■ Data segment ■
****************************************

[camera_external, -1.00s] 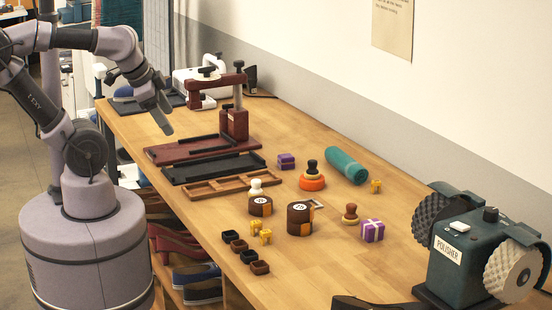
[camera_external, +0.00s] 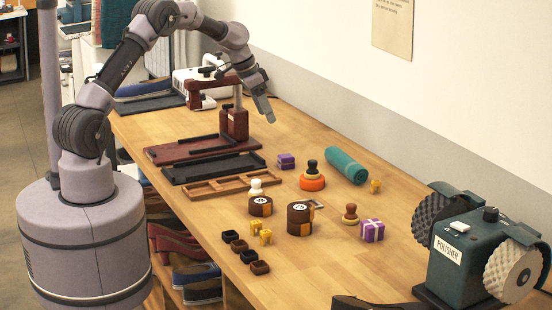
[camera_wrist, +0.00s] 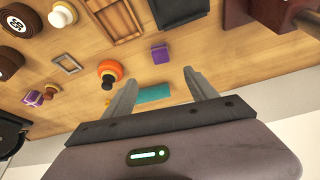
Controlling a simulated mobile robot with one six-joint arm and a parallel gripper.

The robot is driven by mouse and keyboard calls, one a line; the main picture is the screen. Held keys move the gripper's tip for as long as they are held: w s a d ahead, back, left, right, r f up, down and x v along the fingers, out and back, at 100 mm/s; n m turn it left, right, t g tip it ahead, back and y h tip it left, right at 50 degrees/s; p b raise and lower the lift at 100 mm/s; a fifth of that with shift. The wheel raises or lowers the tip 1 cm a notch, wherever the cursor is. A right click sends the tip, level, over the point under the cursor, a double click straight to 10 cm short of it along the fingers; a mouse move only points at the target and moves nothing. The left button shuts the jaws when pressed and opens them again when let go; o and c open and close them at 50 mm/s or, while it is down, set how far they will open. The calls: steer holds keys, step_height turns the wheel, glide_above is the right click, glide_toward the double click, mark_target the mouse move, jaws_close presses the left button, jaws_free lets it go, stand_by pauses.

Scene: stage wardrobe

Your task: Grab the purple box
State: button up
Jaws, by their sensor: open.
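Two purple boxes are in view. A small plain-looking purple box (camera_external: 286,161) sits on the table past the dark trays; in the wrist view this purple box (camera_wrist: 160,54) lies beyond and between my fingertips. A second purple box with pale ribbon (camera_external: 372,231) stands nearer the polisher; this ribboned box (camera_wrist: 34,98) shows at the left of the wrist view. My gripper (camera_external: 267,112) is open and empty, above the table and behind the plain box in the external view. Its two fingers (camera_wrist: 159,78) are spread apart in the wrist view, touching neither box.
A teal roll (camera_external: 346,166) and an orange ring with a black knob (camera_external: 312,182) stand near the plain box. A dark red press (camera_external: 233,122) rises beside my gripper. Several small cups, tins and yellow pieces lie forward. The polisher (camera_external: 462,262) is at right.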

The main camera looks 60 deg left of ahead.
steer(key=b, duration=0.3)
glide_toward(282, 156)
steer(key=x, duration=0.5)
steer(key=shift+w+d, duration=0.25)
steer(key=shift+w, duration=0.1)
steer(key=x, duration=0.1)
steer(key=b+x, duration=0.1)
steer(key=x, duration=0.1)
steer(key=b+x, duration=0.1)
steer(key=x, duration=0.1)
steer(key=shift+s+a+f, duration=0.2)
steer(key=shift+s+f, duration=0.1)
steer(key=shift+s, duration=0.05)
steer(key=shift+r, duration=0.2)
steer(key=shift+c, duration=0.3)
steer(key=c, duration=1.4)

****************************************

■ Given exercise ■
Copy out every line of the data that includes the word "button".

■ Result for this task ■
The robot is driven by mouse and keyboard calls, one a line; the main picture is the screen. Held keys move the gripper's tip for as long as they are held: w s a d ahead, back, left, right, r f up, down and x v along the fingers, out and back, at 100 mm/s; n m turn it left, right, t g tip it ahead, back and y h tip it left, right at 50 degrees/s; p b raise and lower the lift at 100 mm/s; a fifth of that with shift. The wheel raises or lowers the tip 1 cm a notch, wherever the cursor is. A right click sends the tip, level, over the point under the cursor, a double click straight to 10 cm short of it along the fingers; a mouse move only points at the target and moves nothing. The left button shuts the jaws when pressed and opens them again when let go; o and c open and close them at 50 mm/s or, while it is down, set how far they will open. The calls: steer holds keys, step_height turns the wheel, glide_above is the right click, glide_toward the double click, mark_target the mouse move, jaws_close presses the left button, jaws_free lets it go, stand_by pauses.
State: button up

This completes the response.